Margaret Tulloch from Comprehensive Future, the anti-selection pressure group that raised the issue with Jim Knight, schools minister, this week, said: “Words do get lost when documents are drafted, but it seems a little strange that these ones should be added. We didn’t get an explanation from him as to why the change had been made. It could allow academies to argue that this doesn’t apply to them.”

Under academy funding agreements, the education secretary is able to order changes to their admissions policies, to bring them in line with maintained schools. But this is not automatic.

Government figures released this week show that front-door selection has flourished under Labour, with grammar school pupil numbers increasing from 128,712 in 1997 to 155,484 in 2006.

David Chay-tor, Labour MP and Comprehensive Future chair, who requested the figures, said: “We have got welcome improvements to the code, aiming to squeeze various forms of covert selection, but overt selection is expanding rapidly.”

The code does say all admissions authorities should “actively promote equity”, and Martin Rogers from the Children’s Services Network said this requirement could lead to traditional preferences, such as those given to siblings and people living closest to schools, being challenged.
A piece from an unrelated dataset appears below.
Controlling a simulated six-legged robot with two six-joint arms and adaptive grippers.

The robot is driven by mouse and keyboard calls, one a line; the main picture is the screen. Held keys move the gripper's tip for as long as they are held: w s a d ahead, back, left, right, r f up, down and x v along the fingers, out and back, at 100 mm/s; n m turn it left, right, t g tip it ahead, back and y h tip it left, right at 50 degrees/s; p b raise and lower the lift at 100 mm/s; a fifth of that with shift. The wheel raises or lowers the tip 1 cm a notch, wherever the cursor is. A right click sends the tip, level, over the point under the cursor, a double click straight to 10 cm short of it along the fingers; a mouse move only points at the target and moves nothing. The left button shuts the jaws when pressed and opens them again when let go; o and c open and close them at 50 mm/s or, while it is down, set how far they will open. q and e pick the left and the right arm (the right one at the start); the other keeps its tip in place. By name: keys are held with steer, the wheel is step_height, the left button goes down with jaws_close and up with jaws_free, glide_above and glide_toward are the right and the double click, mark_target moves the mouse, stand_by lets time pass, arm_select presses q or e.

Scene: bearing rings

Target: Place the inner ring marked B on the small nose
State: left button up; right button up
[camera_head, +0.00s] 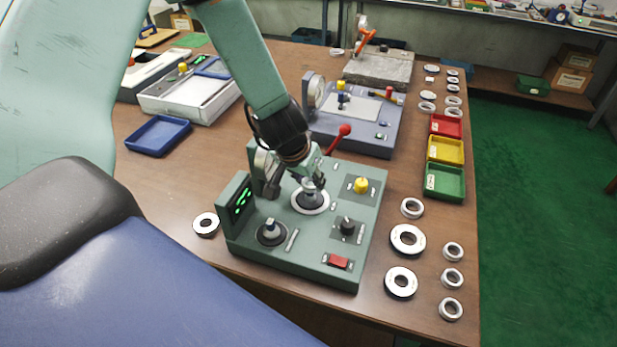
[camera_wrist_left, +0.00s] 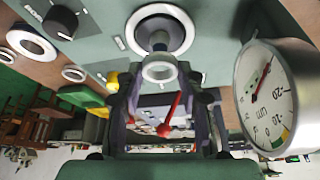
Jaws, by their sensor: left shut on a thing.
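The green machine (camera_head: 330,235) stands on the table with two upright noses. One nose (camera_head: 271,230) has a dark base at the front left; the other nose (camera_head: 310,200) has a pale round base further back. My left gripper (camera_head: 312,180) is at the rear nose, shut on a small pale ring. In the left wrist view this ring (camera_wrist_left: 159,68) is between the fingertips, close to the end of the nose (camera_wrist_left: 158,38). I cannot tell whether they touch. No letter B is readable. My right gripper is out of view.
A dial gauge (camera_wrist_left: 270,95) stands close beside my left gripper. Several loose rings, among them a large ring (camera_head: 407,239) and a small ring (camera_head: 452,278), lie right of the machine. Red, yellow and green trays (camera_head: 445,183) stand behind them. Another ring (camera_head: 206,224) lies to the left.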

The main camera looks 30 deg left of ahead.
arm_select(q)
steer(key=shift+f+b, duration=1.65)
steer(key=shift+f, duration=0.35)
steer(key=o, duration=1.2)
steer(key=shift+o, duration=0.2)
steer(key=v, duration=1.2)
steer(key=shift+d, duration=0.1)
The controversy involved in introducing any change to admissions systems was illustrated in Brighton this week (see box, above).

But the Institute for Public Policy Research has called for even more change, recommending that faith, trust and foundation schools and academies should cease to be their own admissions authorities and transfer the responsibility to local councils.

The institute said faith schools that controlled their intakes were 10 times more likely to be highly unrepresentative of the local area than those that did not, while foundation schools were six times more likely to be highly unrepresentative than community schools.

BRIGHTON ROCKED

Brighton and Hove, which voted this week to introduce a lottery system for oversubscribed schools, could precipitate a mass bid for foundation status by the city’s secondaries.

A knife-edge vote by the local council led to a system that has split the city, prompting demonstrations, petitions and public meetings.

National publicity has centred on the council’s decision to use an electronic lottery to decide between applications for oversubscribed schools, rather than deciding by how close prospective pupils live.

But the system centres on geography, dividing the city into six catchment areas, four of which only contain a single secondary, where the lottery would not apply.

Trevor Allen, head of Dorothy Stringer school, has criticised the plan because it would cut off his school from its traditional feeder primaries.

He warned that schools would adopt foundation status, allowing them to become their own admissions authorities and opt out of the council system.

All nine Brighton and Hove secondaries were already considering becoming a federation of foundation schools, partly prompted by discontent at the authority’s PFI deal.

Reg Hook, Dorothy Stringer’s chair of governors, said: “Any school in the area going for foundation status would make the admissions policy a nonsense. It throws the whole thing up in the air.”